The NAACP has a long history in Mississippi, particularly helping with efforts during the 1950s and 1960s to register Black voters.

The organization worked with other civil rights groups, including the Student Nonviolent Coordinating Committee, and also helped create the Mississippi Freedom Democratic Party. Many of those efforts helped spur national civil rights laws, including the 1965 Voting Rights Act.

Dorie Ladner, a Hattiesburg native, said the NAACP was key to helping her and other SNCC workers who were arrested for trying to register black voters.

“We knew if we went to jail, you’d get us out,’’ Ladner told NAACP officials at Tuesday’s panel.

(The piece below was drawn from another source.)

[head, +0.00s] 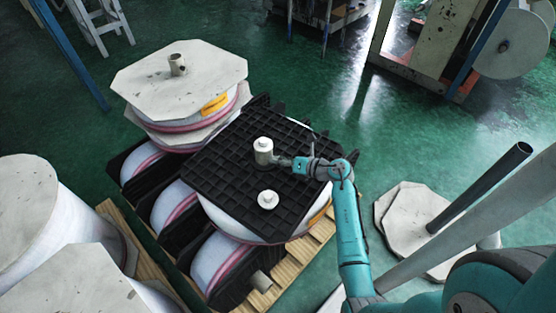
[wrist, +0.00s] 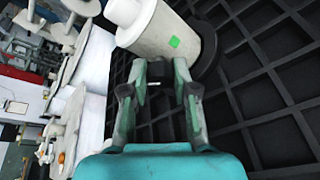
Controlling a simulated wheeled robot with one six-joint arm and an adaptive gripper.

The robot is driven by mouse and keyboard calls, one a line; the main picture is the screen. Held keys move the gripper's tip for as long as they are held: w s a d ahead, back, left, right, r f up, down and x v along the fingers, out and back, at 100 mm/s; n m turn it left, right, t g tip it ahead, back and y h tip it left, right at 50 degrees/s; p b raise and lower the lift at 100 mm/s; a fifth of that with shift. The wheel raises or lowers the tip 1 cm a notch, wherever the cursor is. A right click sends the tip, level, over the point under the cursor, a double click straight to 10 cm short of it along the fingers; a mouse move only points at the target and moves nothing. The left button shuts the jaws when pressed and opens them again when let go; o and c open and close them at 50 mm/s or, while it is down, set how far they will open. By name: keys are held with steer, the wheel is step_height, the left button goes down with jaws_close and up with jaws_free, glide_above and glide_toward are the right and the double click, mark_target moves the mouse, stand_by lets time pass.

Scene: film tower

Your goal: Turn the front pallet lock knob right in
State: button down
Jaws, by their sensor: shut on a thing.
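A tall, pale pallet lock knob (head: 263,146) stands upright on the black gridded pallet (head: 225,152). A second, lower pale knob (head: 268,200) sits nearer the robot on the same pallet. My gripper (head: 284,162) reaches in from the right, low against the side of the tall knob. In the wrist view the tall knob (wrist: 152,28) shows as a pale cylinder with a green mark and a dark base.
The pallet lies on white rolls over a wooden pallet (head: 293,262). A stack with a pale board (head: 180,82) stands behind left, and large white rolls (head: 60,215) stand left. Pale boards (head: 408,212) with a dark tube lie right. Green floor is free behind.

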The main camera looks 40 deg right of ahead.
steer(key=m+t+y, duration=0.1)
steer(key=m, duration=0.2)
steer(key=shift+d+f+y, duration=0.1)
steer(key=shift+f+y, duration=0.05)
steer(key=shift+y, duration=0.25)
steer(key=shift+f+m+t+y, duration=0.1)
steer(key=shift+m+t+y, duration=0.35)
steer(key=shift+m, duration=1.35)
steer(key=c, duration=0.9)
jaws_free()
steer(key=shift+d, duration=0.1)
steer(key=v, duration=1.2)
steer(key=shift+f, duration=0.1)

Johnson said, as part of the tour, the NAACP will look at ways to better to help leaders address local concerns. The group also hopes to get more voters to show up at the polls, particularly for local elections.

“That’s where the work is,” Johnson said.

For example, he cited statistics in Mississippi that show Black voter turnout was 63 percent compared to 52 percent for Whites during the presidential election. Black voter turnout dropped to 34 percent during state elections, compared to 45 percent for white voters, he said.

“But these governor races and these legislator races are even more important…,” Johnson said. “This perception that Black folks don’t vote ain’t true. We’re just not voting when we most need to vote. We need, as a national office, to provide the tools so people can walk away from this perception that we don’t vote and understand we’ve got to get folks to vote when we most need them.”